-------- Data for this task --------
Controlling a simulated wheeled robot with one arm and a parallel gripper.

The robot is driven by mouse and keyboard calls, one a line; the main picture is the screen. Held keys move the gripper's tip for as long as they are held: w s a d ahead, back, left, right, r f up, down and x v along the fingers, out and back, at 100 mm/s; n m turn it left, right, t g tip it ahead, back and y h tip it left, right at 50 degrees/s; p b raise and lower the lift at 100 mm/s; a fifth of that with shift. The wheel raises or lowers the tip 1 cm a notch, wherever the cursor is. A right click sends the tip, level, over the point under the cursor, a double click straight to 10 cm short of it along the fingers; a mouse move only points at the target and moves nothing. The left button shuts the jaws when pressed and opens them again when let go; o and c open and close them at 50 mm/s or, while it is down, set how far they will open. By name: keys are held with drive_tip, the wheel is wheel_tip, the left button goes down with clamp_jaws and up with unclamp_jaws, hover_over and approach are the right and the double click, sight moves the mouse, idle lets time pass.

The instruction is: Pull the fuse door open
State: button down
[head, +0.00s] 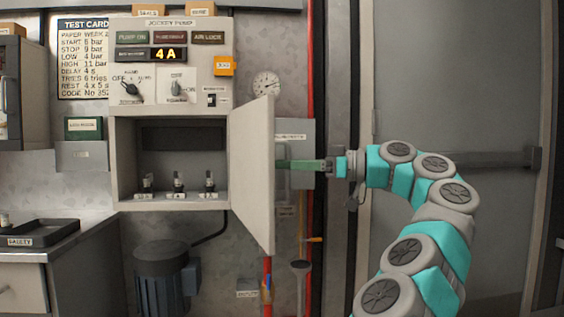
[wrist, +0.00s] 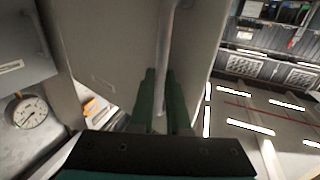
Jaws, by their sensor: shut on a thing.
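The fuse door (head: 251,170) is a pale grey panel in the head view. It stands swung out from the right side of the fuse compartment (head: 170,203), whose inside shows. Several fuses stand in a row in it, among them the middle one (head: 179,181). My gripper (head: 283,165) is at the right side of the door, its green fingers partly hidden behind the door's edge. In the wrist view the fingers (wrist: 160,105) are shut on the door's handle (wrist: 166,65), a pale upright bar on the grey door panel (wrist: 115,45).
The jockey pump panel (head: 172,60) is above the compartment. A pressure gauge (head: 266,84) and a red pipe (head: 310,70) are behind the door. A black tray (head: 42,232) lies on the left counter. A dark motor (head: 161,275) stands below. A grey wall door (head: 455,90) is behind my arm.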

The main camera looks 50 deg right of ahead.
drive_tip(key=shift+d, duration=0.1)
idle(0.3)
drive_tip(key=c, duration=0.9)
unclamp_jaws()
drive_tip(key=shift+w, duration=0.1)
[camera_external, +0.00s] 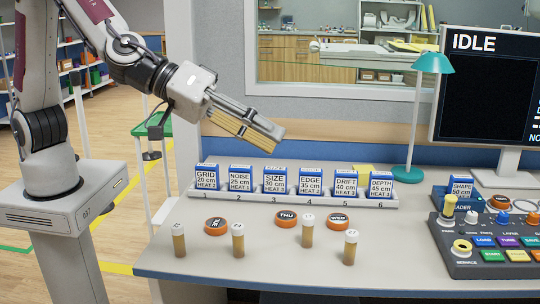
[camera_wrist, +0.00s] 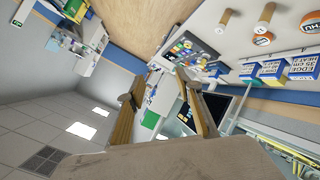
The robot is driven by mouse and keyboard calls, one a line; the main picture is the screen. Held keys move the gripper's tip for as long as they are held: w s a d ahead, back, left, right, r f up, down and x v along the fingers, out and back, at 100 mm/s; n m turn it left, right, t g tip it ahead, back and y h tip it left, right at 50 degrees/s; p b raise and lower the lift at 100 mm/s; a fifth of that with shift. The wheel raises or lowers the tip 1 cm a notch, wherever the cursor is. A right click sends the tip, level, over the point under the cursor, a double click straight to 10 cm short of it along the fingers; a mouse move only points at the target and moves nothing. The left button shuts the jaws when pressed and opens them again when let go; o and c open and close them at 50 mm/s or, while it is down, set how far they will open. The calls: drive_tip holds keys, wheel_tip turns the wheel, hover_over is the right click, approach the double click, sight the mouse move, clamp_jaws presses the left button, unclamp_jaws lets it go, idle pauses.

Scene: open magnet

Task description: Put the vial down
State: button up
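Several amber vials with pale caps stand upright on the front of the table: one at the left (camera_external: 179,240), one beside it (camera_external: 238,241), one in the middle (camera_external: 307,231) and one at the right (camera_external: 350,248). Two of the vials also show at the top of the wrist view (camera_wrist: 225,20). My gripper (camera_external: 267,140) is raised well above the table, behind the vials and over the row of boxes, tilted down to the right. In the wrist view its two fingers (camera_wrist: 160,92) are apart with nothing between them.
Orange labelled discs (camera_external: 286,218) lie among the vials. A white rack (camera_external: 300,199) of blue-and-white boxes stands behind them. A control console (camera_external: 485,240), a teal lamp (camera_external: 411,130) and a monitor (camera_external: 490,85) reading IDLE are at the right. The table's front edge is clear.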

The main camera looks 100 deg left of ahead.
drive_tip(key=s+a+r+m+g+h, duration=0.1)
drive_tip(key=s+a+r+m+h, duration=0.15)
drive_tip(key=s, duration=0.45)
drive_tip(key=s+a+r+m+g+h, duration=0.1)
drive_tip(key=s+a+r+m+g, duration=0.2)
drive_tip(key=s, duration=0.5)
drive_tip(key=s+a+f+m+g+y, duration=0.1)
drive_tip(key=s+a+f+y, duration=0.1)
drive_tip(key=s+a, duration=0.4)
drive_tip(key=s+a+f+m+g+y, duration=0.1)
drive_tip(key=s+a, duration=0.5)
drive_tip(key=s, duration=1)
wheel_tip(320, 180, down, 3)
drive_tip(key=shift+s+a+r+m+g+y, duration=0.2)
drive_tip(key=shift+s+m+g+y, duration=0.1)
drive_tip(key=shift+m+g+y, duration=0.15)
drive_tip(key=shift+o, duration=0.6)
--------
-------- Data for this task --------
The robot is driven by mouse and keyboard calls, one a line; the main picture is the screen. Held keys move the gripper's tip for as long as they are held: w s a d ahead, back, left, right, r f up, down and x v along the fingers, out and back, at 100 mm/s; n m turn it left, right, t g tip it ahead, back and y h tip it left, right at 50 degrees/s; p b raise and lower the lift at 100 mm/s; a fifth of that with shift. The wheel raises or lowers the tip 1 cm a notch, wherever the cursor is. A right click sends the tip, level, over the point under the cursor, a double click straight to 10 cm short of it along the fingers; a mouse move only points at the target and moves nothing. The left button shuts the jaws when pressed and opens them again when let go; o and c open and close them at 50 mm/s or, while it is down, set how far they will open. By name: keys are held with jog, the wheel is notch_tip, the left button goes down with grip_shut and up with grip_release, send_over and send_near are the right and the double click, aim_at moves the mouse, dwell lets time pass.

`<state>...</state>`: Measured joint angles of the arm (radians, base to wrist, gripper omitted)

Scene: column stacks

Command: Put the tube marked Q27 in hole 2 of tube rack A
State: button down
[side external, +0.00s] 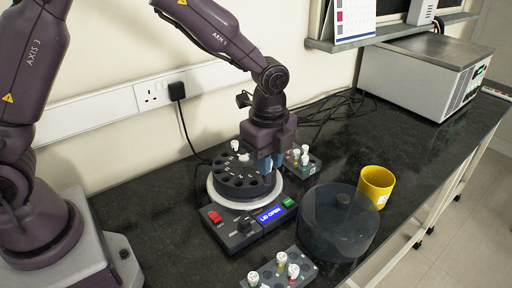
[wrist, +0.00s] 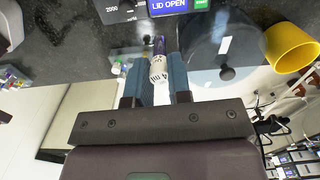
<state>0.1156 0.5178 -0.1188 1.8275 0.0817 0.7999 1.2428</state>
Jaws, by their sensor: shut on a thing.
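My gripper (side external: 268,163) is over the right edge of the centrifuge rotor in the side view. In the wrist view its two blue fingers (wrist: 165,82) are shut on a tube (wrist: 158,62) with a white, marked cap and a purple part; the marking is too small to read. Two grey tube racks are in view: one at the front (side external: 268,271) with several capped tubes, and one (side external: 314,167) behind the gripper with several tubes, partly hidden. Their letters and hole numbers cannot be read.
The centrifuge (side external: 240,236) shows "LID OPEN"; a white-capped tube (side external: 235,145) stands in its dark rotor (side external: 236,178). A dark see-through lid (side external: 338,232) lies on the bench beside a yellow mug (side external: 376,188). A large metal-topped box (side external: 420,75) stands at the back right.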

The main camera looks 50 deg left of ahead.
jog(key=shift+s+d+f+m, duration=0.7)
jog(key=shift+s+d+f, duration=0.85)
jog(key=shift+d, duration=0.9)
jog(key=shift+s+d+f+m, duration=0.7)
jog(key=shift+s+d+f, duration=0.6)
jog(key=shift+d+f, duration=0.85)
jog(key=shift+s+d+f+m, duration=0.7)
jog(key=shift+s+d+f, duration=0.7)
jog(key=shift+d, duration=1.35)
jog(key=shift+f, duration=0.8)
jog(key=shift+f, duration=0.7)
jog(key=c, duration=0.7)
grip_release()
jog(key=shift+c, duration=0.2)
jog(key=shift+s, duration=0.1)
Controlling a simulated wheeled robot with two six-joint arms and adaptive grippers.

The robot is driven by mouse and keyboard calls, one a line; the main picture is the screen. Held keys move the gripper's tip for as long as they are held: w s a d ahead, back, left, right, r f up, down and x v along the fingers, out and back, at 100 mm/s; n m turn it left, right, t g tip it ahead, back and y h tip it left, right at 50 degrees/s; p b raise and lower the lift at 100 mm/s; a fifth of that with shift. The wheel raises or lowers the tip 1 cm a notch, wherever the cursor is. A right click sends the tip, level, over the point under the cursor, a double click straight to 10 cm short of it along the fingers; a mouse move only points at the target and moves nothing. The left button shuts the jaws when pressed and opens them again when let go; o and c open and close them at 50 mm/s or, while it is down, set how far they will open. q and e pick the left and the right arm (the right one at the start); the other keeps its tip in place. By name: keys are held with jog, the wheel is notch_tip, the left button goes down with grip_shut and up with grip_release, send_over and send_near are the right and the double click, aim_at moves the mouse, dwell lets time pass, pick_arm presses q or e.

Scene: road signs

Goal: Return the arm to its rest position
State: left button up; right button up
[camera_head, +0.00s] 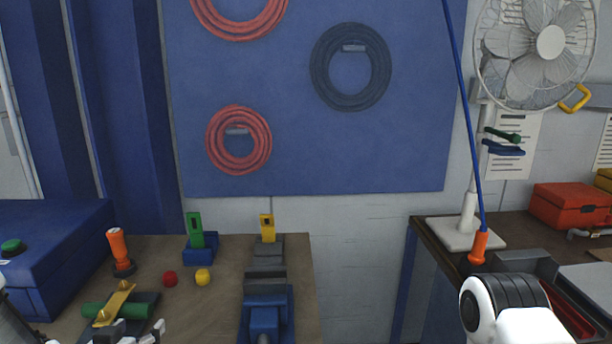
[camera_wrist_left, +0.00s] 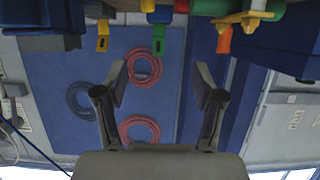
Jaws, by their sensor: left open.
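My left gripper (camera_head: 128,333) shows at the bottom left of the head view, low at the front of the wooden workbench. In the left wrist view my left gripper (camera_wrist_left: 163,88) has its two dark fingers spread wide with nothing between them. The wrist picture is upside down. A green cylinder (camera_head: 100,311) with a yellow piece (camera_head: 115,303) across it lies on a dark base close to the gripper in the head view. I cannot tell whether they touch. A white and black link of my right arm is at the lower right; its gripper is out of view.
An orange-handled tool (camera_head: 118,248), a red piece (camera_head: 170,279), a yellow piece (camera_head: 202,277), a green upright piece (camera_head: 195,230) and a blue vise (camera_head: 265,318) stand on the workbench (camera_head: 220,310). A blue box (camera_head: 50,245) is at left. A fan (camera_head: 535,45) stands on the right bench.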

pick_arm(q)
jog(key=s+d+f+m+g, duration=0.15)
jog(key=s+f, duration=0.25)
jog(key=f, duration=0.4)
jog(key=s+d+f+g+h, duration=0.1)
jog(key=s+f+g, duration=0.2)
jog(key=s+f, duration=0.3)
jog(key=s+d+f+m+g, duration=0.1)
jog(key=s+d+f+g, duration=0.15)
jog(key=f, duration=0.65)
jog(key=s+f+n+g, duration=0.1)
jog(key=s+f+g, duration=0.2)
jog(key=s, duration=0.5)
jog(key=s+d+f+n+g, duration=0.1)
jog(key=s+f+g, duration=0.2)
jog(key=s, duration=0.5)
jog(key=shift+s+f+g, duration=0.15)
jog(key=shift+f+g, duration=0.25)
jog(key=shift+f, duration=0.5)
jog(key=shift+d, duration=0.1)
--------
■ Job
Go to the line that contains "Goal: Return the arm to its rest position" and copy from there down to the line that contains "[camera_wrist_left, +0.00s]", with both lines included. Pass over the pictures.

■ Written solution
Goal: Return the arm to its rest position
State: left button up; right button up
[camera_head, +0.00s] 
[camera_wrist_left, +0.00s] 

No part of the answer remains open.